Para no aburrir en exceso, enumero a continuación algunas de las cosas que llamaron mi atención durante esos cuatro días en Londres:

“Mind the Gap”, esta frase todavía resuena en mi cabeza. El sistema de locución del metro londinense la pronunciaba con asiduidad para advertir del peligro de tropezar con el hueco entre tren y andén. En las líneas más modernas del suburbano, una voz femenina realizaba una completa advertencia. En las más antiguas, sin embargo, era una voz oscura y siniestra la que pronunciaba, arrastrando cada sílaba, un funesto “Mind the gap”, como si de un Gran Hermano vigilante se tratase. Sumado al hecho de que Londres está repleta, bajo el suelo y sobre él, de cámaras de vigilancia, le daba por momentos a la ciudad un aire Orwell a lo 1984.

La famosa campana de los pubs ingleses existe. Pero más que advertir de que el local cerrará en breve sus puertas, lo que hace es apresurarte a que tomes una última cerveza. Así que vas a la barra y pides la última… y cuando estás de regreso vuelve a sonar la campana, así que corres otra vez a por la última cerveza, y aún no la has apurado cuando de nuevo vuelve a sonar la campana y te diriges haciendo “eses” a por tu tercera “última” cerveza… Vamos, que la campana no es una tradición inglesa sino un invento del consumo despiadado!.

Londres tiene en general un nivel de vida muy superior al de, por ejemplo, Madrid. Esto es así tanto en la media estadística como, sobre todo, en sus extremos: en la ciudad que me vio nacer y crecer conozco barrios opulentos como Conde Orgaz o Puerta de Hierro, pero cualquiera de ellos palidece ante los barrios de Kensington o Notting Hill donde los BMWs y Mercedes son coches humildes, casi utilitarios, en comparación con los Aston Martin, Ferrari, Porche o Maserati que pueden verse por decenas aparcados en hileras de extremo a extremo de sus calles.

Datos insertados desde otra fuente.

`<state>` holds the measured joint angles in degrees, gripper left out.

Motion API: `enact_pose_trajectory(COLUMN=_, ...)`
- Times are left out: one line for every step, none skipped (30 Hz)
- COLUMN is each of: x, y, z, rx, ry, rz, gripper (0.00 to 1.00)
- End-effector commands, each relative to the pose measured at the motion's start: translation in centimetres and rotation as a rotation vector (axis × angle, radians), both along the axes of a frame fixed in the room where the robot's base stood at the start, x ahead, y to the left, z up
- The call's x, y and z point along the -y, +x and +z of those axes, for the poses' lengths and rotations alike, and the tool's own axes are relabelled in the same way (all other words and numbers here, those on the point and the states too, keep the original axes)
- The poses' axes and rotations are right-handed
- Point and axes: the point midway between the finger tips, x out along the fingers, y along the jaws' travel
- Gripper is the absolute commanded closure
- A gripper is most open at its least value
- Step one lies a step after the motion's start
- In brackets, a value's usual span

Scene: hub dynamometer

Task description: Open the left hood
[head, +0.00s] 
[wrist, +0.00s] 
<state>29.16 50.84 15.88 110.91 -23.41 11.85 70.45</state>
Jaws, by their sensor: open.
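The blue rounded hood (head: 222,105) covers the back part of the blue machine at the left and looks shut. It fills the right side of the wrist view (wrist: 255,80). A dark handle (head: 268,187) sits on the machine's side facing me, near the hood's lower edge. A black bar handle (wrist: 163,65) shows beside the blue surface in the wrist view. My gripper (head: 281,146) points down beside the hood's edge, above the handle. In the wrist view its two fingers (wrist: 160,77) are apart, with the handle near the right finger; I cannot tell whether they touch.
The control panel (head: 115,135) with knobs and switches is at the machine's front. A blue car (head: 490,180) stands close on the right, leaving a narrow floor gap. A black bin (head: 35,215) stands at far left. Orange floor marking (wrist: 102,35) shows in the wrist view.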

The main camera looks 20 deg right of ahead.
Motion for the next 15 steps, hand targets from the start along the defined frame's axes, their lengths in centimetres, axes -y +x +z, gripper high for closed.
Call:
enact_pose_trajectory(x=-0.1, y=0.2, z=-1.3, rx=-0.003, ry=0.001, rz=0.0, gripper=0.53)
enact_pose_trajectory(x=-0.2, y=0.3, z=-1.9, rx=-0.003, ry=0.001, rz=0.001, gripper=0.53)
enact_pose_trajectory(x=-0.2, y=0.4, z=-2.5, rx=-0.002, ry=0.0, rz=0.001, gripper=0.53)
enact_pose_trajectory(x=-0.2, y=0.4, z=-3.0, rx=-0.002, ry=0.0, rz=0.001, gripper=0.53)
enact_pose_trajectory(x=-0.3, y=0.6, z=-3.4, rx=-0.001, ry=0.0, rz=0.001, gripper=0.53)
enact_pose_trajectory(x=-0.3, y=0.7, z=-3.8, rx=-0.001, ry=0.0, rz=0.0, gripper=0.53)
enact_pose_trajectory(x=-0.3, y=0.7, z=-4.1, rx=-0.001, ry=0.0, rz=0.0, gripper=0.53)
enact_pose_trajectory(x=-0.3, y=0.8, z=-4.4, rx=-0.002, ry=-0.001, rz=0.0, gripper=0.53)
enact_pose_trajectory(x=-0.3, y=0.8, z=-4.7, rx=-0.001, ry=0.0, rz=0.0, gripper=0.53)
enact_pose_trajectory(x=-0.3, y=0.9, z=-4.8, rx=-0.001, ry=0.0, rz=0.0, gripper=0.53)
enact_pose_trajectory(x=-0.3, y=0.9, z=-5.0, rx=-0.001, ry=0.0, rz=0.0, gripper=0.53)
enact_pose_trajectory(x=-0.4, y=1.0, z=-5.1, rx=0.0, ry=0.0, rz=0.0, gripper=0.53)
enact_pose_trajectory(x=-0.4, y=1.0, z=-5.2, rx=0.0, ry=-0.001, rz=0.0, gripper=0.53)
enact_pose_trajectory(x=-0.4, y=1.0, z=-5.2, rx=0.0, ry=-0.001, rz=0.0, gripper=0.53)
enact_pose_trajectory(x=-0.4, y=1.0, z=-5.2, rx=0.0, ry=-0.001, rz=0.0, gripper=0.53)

Después de pasear por allí un rato, y del asombro y admiración inicial que estas máquinas perfectas despiertan, uno siente algo de vergüenza al preguntarse qué parte del tercer mundo estará pagando el lujo obsceno a la vuelta de la próxima esquina.

La puntualidad inglesa es un mito: en nuestro último día corrimos por los pasillos del metro (siempre vigilados por las cámaras…) para llegar a las diez de la mañana al cambio de la guardia a caballo, no tan famoso como el de la infantería de Backingham Palace pero –cuentan- mucho más vistoso. El cambio, después de esperar un buen rato con la cámara de fotos encendida, se produjo finalmente a las 10:17 y, quizá por la lluvia, quizá porque no éramos suficientes turistas, fue tan soso y breve como cabe esperar de un acto inglés.

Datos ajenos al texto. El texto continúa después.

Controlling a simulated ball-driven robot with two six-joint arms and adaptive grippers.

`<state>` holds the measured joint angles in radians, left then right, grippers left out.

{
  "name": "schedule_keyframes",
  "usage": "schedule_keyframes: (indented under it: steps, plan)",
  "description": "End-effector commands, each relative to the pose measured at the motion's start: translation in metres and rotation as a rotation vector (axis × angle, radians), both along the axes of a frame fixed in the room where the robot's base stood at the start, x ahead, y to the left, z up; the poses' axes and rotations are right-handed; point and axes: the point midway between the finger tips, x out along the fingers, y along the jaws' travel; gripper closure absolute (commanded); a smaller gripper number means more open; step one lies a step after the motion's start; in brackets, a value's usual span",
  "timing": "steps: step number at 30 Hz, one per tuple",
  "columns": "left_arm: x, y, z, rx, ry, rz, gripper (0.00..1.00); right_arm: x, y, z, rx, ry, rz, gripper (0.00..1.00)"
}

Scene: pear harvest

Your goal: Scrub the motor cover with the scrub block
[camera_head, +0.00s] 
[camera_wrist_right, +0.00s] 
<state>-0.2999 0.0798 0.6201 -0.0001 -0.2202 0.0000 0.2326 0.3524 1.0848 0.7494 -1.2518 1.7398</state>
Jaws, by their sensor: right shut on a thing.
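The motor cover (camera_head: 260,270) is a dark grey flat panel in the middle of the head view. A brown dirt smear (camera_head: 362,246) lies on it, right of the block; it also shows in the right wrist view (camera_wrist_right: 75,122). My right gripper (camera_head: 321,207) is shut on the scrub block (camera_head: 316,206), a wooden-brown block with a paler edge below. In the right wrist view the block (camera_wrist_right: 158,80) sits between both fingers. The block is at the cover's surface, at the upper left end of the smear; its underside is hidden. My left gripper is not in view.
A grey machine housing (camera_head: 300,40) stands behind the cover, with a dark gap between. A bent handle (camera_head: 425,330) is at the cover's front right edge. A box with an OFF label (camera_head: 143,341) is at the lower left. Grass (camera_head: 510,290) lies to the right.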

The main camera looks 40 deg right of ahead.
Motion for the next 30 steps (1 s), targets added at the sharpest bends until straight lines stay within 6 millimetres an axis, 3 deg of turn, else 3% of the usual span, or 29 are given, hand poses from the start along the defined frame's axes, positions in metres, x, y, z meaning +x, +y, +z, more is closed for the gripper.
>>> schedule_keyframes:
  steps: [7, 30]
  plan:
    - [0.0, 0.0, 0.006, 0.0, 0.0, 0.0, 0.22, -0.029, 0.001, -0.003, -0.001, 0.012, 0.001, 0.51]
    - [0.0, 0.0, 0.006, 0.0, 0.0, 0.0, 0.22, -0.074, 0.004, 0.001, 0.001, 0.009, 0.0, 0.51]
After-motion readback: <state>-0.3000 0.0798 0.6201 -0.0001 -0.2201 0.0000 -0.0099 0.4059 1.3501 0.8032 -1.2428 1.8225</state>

¡Ah!, y finalmente, es cierto, las jóvenes inglesas incumplen más de uno de los tres principios de la Termodinámica o -como solían decir en mi facultad- en realidad añaden un cuarto: “Prefieren enfriarse con tal de calentar”, patente en faldas cortas como bufandas y vestidos finos como muselina, que en aquellas calles, frías y mojadas, no me inspiraba tanto deseo como dolor de garganta. En la foto, unas modelos posan en el escaparate de unos grandes centros comerciales (pincha, pincha en la foto sin miedo :-) El sexo –y esta es mi impresión como “Alfredo Landa español”- parece tratado en Inglaterra con desparpajo y provocación pero sin misterio.

Espero no estar dando una impresión negativa de mi visita a la ciudad del Thames: hoy estoy enfermo en casa, un resfriado inglés –supongo-, y este texto pudiera sonar a venganza ;-)



Así que vimos el Big Ben, las casas del Parlamento, St.Paul’s Cathedral, Coven Garden, Portobello, Picadilly, Trafalgar, … pero de todo ello me quedo con un apunte mental que hice después de mucho caminar. Y es que lo principal de este tipo de viajes que haces junto a amigos o compañeros no son tanto los monumentos que aparecen a la vuelta de cada esquina como las risas que el grupo comparte en las situaciones inesperadas, a costa de las costumbres locales más estrafalarias o sencillamente al disfrutar la alegría de una cultura y lengua mediterránea en contraste con un país que nunca entenderá que no es necesario formar una cola para coger el autobús.






En estos viajes, y sobre todo desde que existe la cámara digital, toma uno mil fotografías al día que contienen todos los lugares relevantes de la ciudad y sólo unas pocas fotos –acaso las más entrañables, las que son realmente depositarias de la memoria- que describen esas situaciones de amistad y camaradería. Y en ese sentido no conviene olvidar que lo importante de un viaje, tenga el destino que tenga, es volver a casa con la amistad fortalecida de quienes nos acompañaron, antes que con un montón de hermosas fotografías vacías.